TASK DETAILS ::
Starting from the top of the material, restate each line exactly until the line that contains "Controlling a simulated", which is also copied. Pictures are excluded.

GIVEN DATA ::
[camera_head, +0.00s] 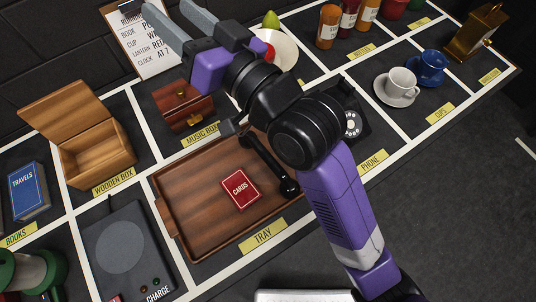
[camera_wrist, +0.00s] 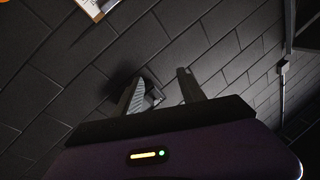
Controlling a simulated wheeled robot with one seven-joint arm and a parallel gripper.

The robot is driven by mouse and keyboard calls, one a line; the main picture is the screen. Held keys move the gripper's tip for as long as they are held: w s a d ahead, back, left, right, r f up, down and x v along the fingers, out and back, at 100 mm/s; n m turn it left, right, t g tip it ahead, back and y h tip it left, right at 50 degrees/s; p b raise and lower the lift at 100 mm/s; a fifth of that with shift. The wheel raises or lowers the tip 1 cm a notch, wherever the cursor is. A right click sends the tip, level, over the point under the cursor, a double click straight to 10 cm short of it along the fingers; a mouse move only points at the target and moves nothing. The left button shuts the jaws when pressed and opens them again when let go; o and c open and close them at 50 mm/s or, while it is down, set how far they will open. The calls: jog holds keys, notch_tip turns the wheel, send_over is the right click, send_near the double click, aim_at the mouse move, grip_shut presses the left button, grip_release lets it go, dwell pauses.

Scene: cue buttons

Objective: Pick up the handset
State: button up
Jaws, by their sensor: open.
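The black handset (camera_head: 268,165) lies slantwise along the right side of the brown tray (camera_head: 185,232), its lower end near the tray's right rim. My arm partly covers its upper end. The black phone (camera_head: 352,124) with a white dial stands to the right, partly hidden behind my arm. My gripper (camera_head: 167,8) is open and empty, raised high at the upper left, well away from the handset. In the wrist view its two grey fingers (camera_wrist: 158,78) are apart, facing a dark block wall, with no handset in sight.
A red card box (camera_head: 240,189) sits in the tray. A music box (camera_head: 184,106), an open wooden box (camera_head: 95,150) and a charge pad (camera_head: 122,250) stand nearby. Cups (camera_head: 400,83), bottles (camera_head: 328,27) and a clipboard (camera_head: 150,45) are farther back.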

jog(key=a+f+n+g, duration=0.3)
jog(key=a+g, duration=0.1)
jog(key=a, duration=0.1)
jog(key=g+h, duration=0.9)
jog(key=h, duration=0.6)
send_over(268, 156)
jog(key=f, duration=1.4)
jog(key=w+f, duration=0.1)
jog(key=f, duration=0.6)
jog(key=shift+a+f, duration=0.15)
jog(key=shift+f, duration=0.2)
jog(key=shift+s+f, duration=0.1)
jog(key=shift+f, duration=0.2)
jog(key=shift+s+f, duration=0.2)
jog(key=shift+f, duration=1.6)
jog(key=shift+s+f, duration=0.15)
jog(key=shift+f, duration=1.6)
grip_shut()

RESPONSE TO THE TASK ::
[camera_head, +0.00s] 
[camera_wrist, +0.00s] 
Controlling a simulated wheeled robot with one seven-joint arm and a parallel gripper.

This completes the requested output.